Se o gestor da política comercial de antemão rejeita medidas de substituição de importações, a conclusão lógica é que ele está novamente às voltas com metas de exportação.
Ainda é pertinente saber se o erro do governo era apostar em vendas externas de US$ 100 bilhões ou se, além da meta quantitativa, o erro está na ausência de políticas comerciais e industriais mais amplas que enfrentem de vez a questão do excesso de abertura comercial dos últimos 13 anos.
As vendas externas estão em boa medida fora do controle do governo. Vender no mercado mundial depende mais da taxa de crescimento da economia internacional e ainda não há razões para otimismo nessa área.
Infelizmente, o novo secretário da Camex não avança um milímetro no debate de políticas industriais mais amplas. Pior, reafirma a velha convicção de que o mercado espontaneamente promoverá a substituição de importações.
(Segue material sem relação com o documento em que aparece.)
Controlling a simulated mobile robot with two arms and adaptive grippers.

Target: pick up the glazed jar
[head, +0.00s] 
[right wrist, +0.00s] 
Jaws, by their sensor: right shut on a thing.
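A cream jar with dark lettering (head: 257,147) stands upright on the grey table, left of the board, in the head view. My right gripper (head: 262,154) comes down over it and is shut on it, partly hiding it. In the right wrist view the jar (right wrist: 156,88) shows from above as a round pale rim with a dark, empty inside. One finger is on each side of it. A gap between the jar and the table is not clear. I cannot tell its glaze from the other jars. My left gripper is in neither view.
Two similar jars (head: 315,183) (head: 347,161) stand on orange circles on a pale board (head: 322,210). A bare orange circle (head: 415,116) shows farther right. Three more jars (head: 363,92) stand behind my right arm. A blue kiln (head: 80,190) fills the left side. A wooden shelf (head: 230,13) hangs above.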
Giannetti afirma que, só quando houver "escala" nas exportações brasileiras, "o componente nacional vai começar a aparecer" e que, "quando o produto final dá certo, a cadeia produtiva aparece".
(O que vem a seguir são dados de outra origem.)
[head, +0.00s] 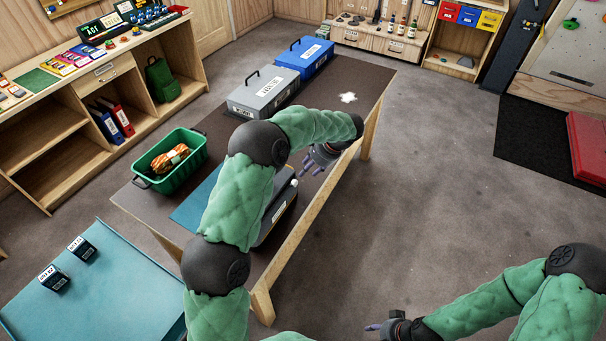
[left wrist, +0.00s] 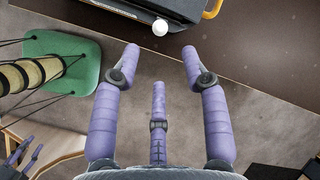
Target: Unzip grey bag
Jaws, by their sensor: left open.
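The grey bag (head: 281,207) lies on the near part of the long table, half hidden behind my left arm. In the left wrist view its dark edge (left wrist: 185,8) shows at the top, with a white ball (left wrist: 160,27) at its border and a yellow-orange loop at the right. My left gripper (head: 312,165) is open and empty, beyond the bag near the table's right edge. In the left wrist view its purple fingertips (left wrist: 160,54) are spread, with the ball ahead of the gap, apart from them. My right gripper (head: 376,327) is low at the bottom, partly visible; its opening is unclear.
A green crate (head: 193,158) with an orange coil stands on the table's left side. A grey case (head: 252,98) and blue case (head: 318,58) stand at the far end. A blue-green table (head: 110,295) with two dark boxes is at lower left. Open floor lies to the right.

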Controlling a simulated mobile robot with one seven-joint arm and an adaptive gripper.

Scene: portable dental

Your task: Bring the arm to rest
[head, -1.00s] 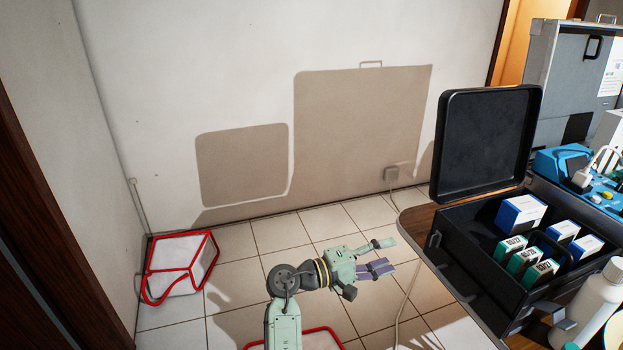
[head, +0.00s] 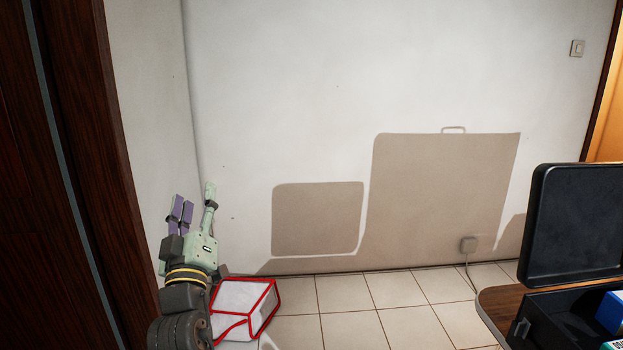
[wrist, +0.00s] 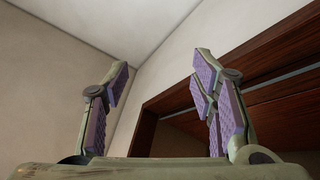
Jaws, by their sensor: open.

É, em termos de análise de cadeias produtivas, uma idéia de geração espontânea. Mas um saldo comercial surge apenas se, aumentando as exportações, as importações ao menos não cresçam na mesma intensidade. E nada garante que as importações, espontaneamente, percorram esse roteiro de bom comportamento.
O secretário da Camex, porém, acredita que, suficientemente promovidas as exportações, as cadeias produtivas internas venham a brotar.
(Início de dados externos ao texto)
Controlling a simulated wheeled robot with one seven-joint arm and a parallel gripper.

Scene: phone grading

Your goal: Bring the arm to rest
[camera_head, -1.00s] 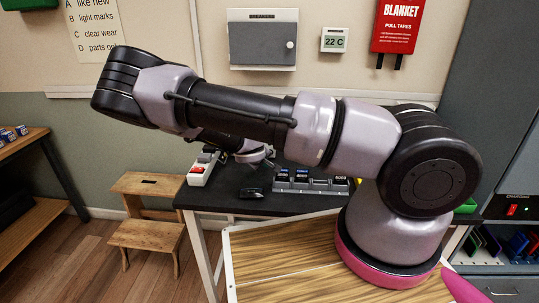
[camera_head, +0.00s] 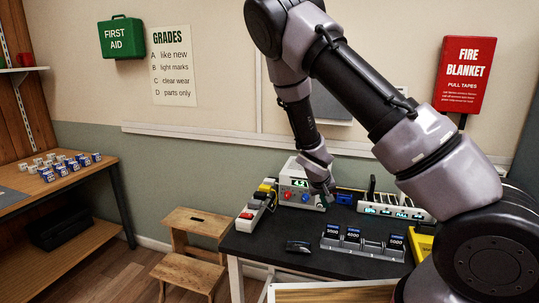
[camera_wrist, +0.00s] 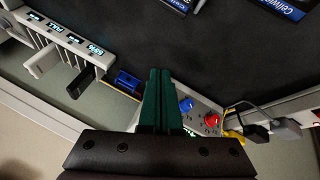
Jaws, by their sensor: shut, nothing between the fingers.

Outro artifício que parece promissor é a criação de novos fundos de financiamento à exportação.
É óbvio que, sem crédito farto e barato às exportações, será impossível esperar que o saldo comercial aumente. Mas o que é uma condição necessária nem sempre é suficiente.
Operações de crédito dependem da qualidade dos projetos dos devedores, mas também da credibilidade da política econômica. É quixotesco querer salvar exportações dando crédito se as outras dimensões de uma política industrial continuam ausentes e o governo aposta no surgimento espontâneo de cadeias industriais.
Essa aposta choca-se frontalmente com a noção, aceita por Giannetti, de que é urgente gerar saldos comerciais, caso contrário haverá uma crise de balanço de pagamentos que obrigaria o governo a frear o crescimento da economia brasileira para enfim reduzir as importações.
Será difícil, para dizer o menos, formular políticas de comércio exterior ancoradas numa lógica capenga. É importante sublinhar, aliás, que aumentar os recursos disponíveis para financiar exportações, até mesmo com subsídios, pode ser excelente para os grupos empresariais exportadores. Mas, sem políticas consistentes para a criação das cadeias produtivas domésticas, pode ser apenas isso, subsídio para exportadores, sem necessariamente contribuir para a geração de saldos no comércio exterior.
A continuar desse modo, a política oficial permanecerá ancorada no velho e infrutífero voluntarismo comercial, beneficiando os de sempre e adiando, quando muito, uma crise de balanço de pagamentos que o próprio gestor da Camex admite temer.